- _MATERIAL FOR THE TASK_:
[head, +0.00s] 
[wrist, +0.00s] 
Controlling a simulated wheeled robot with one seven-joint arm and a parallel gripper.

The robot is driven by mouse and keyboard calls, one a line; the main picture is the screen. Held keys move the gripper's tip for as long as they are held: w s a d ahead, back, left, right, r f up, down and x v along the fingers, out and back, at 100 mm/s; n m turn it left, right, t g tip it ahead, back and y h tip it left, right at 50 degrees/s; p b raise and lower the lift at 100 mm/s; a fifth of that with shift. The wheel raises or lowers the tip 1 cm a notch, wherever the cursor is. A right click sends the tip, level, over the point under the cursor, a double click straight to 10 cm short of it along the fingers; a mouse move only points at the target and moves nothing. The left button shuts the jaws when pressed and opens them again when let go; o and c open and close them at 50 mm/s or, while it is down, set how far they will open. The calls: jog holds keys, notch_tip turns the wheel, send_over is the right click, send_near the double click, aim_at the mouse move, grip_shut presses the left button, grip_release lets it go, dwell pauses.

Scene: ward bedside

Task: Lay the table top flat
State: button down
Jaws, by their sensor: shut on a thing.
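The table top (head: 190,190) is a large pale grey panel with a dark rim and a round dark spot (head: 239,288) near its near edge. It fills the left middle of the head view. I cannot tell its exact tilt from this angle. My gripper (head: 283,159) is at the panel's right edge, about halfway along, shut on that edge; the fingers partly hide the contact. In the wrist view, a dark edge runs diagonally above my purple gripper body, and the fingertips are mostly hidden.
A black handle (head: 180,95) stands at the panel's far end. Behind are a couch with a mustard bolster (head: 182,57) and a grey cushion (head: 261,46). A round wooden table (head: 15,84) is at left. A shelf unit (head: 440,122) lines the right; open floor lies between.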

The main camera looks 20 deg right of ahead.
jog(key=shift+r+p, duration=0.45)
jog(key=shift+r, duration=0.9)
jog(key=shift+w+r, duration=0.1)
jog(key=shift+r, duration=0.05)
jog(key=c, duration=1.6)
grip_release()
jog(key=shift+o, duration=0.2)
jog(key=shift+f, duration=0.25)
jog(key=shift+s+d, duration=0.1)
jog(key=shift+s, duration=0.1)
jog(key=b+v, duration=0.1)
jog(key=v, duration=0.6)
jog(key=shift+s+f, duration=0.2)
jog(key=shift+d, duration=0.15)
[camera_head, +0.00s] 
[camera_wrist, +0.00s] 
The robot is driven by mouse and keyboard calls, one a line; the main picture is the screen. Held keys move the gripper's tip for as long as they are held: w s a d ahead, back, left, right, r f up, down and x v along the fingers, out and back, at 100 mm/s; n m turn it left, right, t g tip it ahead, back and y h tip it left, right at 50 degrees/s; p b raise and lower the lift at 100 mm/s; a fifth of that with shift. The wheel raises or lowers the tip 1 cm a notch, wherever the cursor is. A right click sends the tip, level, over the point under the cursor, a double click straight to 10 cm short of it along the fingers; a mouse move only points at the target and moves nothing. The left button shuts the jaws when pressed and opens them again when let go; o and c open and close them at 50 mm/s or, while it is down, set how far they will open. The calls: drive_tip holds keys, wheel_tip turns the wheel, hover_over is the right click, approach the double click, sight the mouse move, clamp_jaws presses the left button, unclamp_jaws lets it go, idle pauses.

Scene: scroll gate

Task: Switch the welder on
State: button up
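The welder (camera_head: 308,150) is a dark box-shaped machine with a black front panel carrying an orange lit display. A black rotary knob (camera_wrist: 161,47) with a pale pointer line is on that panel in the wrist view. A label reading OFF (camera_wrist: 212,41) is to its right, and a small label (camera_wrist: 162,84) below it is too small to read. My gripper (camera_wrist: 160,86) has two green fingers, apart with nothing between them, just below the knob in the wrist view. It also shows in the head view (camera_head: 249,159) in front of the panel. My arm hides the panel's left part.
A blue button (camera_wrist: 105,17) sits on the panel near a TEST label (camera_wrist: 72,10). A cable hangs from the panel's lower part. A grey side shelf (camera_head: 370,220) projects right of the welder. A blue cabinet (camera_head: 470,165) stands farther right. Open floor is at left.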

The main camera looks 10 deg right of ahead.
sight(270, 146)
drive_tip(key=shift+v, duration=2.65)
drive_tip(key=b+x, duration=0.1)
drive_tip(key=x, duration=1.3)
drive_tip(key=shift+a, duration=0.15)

- _AIM OF THE EXERCISE_: Nothing in the listing may be changed; retype it all exactly.

- _REPLY TO THE TASK_:
[head, +0.00s] 
[wrist, +0.00s] 
Controlling a simulated wheeled robot with one seven-joint arm and a parallel gripper.

The robot is driven by mouse and keyboard calls, one a line; the main picture is the screen. Held keys move the gripper's tip for as long as they are held: w s a d ahead, back, left, right, r f up, down and x v along the fingers, out and back, at 100 mm/s; n m turn it left, right, t g tip it ahead, back and y h tip it left, right at 50 degrees/s; p b raise and lower the lift at 100 mm/s; a fifth of that with shift. The wheel raises or lowers the tip 1 cm a notch, wherever the cursor is. A right click sends the tip, level, over the point under the cursor, a double click straight to 10 cm short of it along the fingers; a mouse move only points at the target and moves nothing. The left button shuts the jaws when pressed and opens them again when let go; o and c open and close them at 50 mm/s or, while it is down, set how far they will open. The calls: jog holds keys, notch_tip turns the wheel, send_over is the right click, send_near the double click, aim_at the mouse move, grip_shut presses the left button, grip_release lets it go, dwell pauses.

Scene: ward bedside

Task: Lay the table top flat
State: button down
Jaws, by their sensor: shut on a thing.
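The table top (head: 190,190) is a large pale grey panel with a dark rim and a round dark spot (head: 239,288) near its near edge. It fills the left middle of the head view. I cannot tell its exact tilt from this angle. My gripper (head: 283,159) is at the panel's right edge, about halfway along, shut on that edge; the fingers partly hide the contact. In the wrist view, a dark edge runs diagonally above my purple gripper body, and the fingertips are mostly hidden.
A black handle (head: 180,95) stands at the panel's far end. Behind are a couch with a mustard bolster (head: 182,57) and a grey cushion (head: 261,46). A round wooden table (head: 15,84) is at left. A shelf unit (head: 440,122) lines the right; open floor lies between.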

The main camera looks 20 deg right of ahead.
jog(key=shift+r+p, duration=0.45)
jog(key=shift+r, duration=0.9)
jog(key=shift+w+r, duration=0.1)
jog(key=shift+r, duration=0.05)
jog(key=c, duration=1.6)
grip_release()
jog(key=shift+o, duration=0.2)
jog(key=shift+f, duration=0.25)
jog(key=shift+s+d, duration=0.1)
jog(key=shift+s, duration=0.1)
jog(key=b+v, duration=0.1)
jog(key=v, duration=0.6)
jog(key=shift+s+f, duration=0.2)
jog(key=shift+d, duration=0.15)
[camera_head, +0.00s] 
[camera_wrist, +0.00s] 
The robot is driven by mouse and keyboard calls, one a line; the main picture is the screen. Held keys move the gripper's tip for as long as they are held: w s a d ahead, back, left, right, r f up, down and x v along the fingers, out and back, at 100 mm/s; n m turn it left, right, t g tip it ahead, back and y h tip it left, right at 50 degrees/s; p b raise and lower the lift at 100 mm/s; a fifth of that with shift. The wheel raises or lowers the tip 1 cm a notch, wherever the cursor is. A right click sends the tip, level, over the point under the cursor, a double click straight to 10 cm short of it along the fingers; a mouse move only points at the target and moves nothing. The left button shuts the jaws when pressed and opens them again when let go; o and c open and close them at 50 mm/s or, while it is down, set how far they will open. The calls: drive_tip holds keys, wheel_tip turns the wheel, hover_over is the right click, approach the double click, sight the mouse move, clamp_jaws presses the left button, unclamp_jaws lets it go, idle pauses.

Scene: scroll gate

Task: Switch the welder on
State: button up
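The welder (camera_head: 308,150) is a dark box-shaped machine with a black front panel carrying an orange lit display. A black rotary knob (camera_wrist: 161,47) with a pale pointer line is on that panel in the wrist view. A label reading OFF (camera_wrist: 212,41) is to its right, and a small label (camera_wrist: 162,84) below it is too small to read. My gripper (camera_wrist: 160,86) has two green fingers, apart with nothing between them, just below the knob in the wrist view. It also shows in the head view (camera_head: 249,159) in front of the panel. My arm hides the panel's left part.
A blue button (camera_wrist: 105,17) sits on the panel near a TEST label (camera_wrist: 72,10). A cable hangs from the panel's lower part. A grey side shelf (camera_head: 370,220) projects right of the welder. A blue cabinet (camera_head: 470,165) stands farther right. Open floor is at left.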

The main camera looks 10 deg right of ahead.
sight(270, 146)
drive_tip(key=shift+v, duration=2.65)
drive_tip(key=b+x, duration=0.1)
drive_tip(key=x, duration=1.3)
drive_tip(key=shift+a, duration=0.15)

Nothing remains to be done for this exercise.